Task to carry out ▸ Leave out the pictures and repeat the data exactly.

Data ▸
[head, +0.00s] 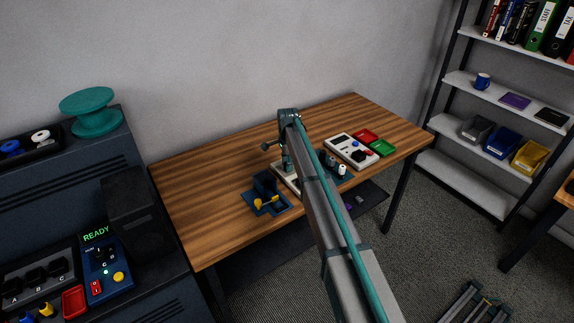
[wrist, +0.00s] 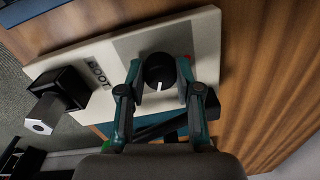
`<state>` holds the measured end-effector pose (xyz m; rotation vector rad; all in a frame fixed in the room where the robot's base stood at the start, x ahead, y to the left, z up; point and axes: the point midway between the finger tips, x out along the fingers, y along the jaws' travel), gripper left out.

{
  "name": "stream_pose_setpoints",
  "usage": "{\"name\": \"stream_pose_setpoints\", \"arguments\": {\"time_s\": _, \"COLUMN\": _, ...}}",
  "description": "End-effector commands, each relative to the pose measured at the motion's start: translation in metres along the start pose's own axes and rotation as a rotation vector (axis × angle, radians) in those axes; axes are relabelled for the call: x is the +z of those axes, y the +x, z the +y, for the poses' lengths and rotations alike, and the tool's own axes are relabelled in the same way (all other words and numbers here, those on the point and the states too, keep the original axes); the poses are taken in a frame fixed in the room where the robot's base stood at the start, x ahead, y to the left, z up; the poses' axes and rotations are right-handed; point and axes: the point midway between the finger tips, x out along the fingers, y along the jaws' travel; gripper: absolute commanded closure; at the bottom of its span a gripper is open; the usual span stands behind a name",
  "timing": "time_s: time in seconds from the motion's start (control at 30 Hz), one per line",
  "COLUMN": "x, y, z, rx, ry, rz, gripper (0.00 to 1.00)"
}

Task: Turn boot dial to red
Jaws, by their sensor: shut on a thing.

Answer to the exercise ▸
[head, +0.00s] 
[wrist, +0.00s] 
`<state>` holds the measured end-effector pose (xyz m; rotation vector rad; all in a frame fixed in the room where the robot's base stood at the start, x ahead, y to the left, z up; point and axes: the point midway between the finger tips, x out along the fingers, y along the jaws' travel), gripper left out.

{
  "name": "stream_pose_setpoints",
  "usage": "{\"name\": \"stream_pose_setpoints\", \"arguments\": {\"time_s\": _, \"COLUMN\": _, ...}}",
  "description": "End-effector commands, each relative to the pose measured at the motion's start: translation in metres along the start pose's own axes and rotation as a rotation vector (axis × angle, radians) in those axes; axes are relabelled for the call: x is the +z of those axes, y the +x, z the +y, for the poses' lengths and rotations alike, and the tool's own axes are relabelled in the same way (all other words and numbers here, those on the point and the states too, keep the original axes); the poses are taken in a frame fixed in the room where the robot's base stood at the start, x ahead, y to the left, z up; the poses' axes and rotations are right-handed; point and axes: the point midway between the finger tips, x out along the fingers, y along the jaws' travel; gripper: absolute commanded closure; at the bottom of its span a gripper is open; the usual span stands behind a name",
  "timing": "time_s: time in seconds from the motion's start (control at 30 Hz), one per line",
  "COLUMN": "x, y, z, rx, ry, rz, gripper (0.00 to 1.00)"
}

Task: Turn boot dial to red
Jaws, by their sensor: shut on a thing.

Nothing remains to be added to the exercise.